David Fiske (left) and Rachel Seligman, co-authors of “Solomon Northup: The Complete Story of the Author of Twelve Years a Slave", pose at the Solomon Northup historical marker in Saratoga Springs, New York.   | Photo Credit: Mike Groll

Historians know where Solomon Northup was born, where he lived and where he worked. They know whom he married and how many children he had. They know he played the fiddle and spent 12 years enslaved in the South before being freed.

What historians don’t know about the author of “12 Years A Slave” is when and how he died and where he is buried. It’s a lingering mystery in the final chapter of the life of the 19th-century free-born African-American whose compelling account of enforced slavery in pre-Civil War Louisiana was made into the Oscar-winning film of the same title.

“That’s sort of a big blank spot in the story, for sure,” said Rachel Seligman, co-author of “Solomon Northup- The Complete Story of the Author of Twelve Years a Slave,” published last year.

The accolades that the movie ‘12 Years A Slave’ won this month at the Oscars, based on the book by the same name, has sparked new interest in Northup’s story, which was little known until recent years.

Northup was born July 10, 1807, in what is now the Essex County town of Minerva, in the Adirondack Mountains.

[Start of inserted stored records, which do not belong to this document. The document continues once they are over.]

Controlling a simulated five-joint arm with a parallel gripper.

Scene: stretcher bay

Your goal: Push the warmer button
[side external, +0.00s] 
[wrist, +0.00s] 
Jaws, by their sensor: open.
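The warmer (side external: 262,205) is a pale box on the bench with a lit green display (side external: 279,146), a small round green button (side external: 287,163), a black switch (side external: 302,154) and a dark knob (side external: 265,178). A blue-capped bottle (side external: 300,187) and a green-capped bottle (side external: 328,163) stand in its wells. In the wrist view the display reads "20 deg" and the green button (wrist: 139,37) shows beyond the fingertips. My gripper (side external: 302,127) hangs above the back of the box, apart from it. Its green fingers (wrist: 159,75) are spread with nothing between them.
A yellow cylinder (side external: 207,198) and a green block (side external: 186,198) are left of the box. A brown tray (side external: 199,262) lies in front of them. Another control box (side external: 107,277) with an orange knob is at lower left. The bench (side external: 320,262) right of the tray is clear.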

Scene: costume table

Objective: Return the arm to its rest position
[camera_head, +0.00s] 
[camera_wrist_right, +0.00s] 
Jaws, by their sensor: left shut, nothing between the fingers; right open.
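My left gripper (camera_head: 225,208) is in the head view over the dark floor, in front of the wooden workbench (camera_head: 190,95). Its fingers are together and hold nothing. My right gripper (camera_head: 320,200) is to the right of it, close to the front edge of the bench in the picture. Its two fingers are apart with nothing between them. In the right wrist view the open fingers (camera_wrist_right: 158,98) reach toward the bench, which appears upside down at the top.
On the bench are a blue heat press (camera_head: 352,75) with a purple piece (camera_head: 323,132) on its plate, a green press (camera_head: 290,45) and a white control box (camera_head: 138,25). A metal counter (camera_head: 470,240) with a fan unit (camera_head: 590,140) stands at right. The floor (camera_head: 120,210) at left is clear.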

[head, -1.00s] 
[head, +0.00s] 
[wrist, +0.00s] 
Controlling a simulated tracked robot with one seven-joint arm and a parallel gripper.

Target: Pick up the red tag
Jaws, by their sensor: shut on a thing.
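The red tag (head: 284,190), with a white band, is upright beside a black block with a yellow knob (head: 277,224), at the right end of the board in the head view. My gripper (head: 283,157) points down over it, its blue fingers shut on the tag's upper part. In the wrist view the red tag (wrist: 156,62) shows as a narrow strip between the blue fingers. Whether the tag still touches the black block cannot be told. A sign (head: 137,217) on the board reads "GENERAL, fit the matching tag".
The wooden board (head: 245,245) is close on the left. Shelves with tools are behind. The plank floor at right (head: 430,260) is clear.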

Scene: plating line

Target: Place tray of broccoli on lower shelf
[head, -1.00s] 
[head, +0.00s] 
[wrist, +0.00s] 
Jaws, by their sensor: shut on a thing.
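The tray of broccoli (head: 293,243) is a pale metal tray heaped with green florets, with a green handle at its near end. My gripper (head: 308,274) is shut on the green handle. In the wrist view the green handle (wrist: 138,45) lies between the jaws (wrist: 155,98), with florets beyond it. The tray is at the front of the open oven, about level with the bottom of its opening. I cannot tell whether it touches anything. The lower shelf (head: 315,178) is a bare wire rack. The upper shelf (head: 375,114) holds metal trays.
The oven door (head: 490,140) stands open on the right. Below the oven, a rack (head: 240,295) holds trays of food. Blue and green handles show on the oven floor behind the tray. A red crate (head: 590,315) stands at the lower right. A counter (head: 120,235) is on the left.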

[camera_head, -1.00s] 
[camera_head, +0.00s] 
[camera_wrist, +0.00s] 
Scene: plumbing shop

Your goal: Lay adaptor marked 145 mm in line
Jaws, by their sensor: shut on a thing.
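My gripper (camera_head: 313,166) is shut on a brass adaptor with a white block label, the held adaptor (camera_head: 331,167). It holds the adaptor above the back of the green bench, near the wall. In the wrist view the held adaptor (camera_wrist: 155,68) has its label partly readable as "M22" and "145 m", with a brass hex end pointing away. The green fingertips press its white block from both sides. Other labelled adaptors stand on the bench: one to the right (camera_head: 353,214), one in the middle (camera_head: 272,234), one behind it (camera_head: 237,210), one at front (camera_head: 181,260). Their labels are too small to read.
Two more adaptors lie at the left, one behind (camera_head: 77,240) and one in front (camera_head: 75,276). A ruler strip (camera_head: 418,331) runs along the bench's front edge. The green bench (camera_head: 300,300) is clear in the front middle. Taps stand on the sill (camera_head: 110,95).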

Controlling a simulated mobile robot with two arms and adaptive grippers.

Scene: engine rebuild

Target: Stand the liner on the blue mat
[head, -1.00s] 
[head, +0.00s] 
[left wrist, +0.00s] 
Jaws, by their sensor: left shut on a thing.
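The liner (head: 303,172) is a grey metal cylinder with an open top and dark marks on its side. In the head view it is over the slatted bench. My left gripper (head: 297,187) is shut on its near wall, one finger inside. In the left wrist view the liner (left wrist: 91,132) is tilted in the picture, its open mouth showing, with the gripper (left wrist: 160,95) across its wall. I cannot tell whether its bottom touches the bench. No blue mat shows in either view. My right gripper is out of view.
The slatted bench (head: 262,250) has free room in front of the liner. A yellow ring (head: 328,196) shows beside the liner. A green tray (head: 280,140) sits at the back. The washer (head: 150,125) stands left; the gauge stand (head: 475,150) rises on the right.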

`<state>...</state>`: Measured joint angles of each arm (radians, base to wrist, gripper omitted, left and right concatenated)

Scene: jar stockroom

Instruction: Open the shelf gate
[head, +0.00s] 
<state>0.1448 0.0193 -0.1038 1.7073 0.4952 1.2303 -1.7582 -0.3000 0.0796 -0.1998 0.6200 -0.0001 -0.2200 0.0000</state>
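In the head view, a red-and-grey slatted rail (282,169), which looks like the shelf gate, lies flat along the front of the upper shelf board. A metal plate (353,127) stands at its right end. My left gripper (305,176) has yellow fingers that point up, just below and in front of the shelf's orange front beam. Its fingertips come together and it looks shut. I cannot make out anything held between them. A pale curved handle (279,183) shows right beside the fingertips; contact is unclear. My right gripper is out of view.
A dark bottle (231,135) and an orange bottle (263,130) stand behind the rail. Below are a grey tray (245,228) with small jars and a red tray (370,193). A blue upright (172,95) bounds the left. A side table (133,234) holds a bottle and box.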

His father, a former slave, moved the family to neighbouring Washington County, eventually settling in the village of Fort Edward, on the Hudson River 40 miles north of Albany. Northup married Anne Hampton in the late 1820s, and the couple lived in an 18th-century house in Fort Edward that is now a museum.

Northup worked on his father’s farm and rafted timber on the Champlain Canal between Fort Edward and the southern end of Lake Champlain. The couple and their children moved to nearby Saratoga Springs when Anne got a job in one of the growing spa resort town’s big hotels. Northup found work as a musician, and in 1841, two white men lured him to Washington, D.C., with the promise of more work. Instead, they kidnapped him and took him to New Orleans, where he was sold into slavery.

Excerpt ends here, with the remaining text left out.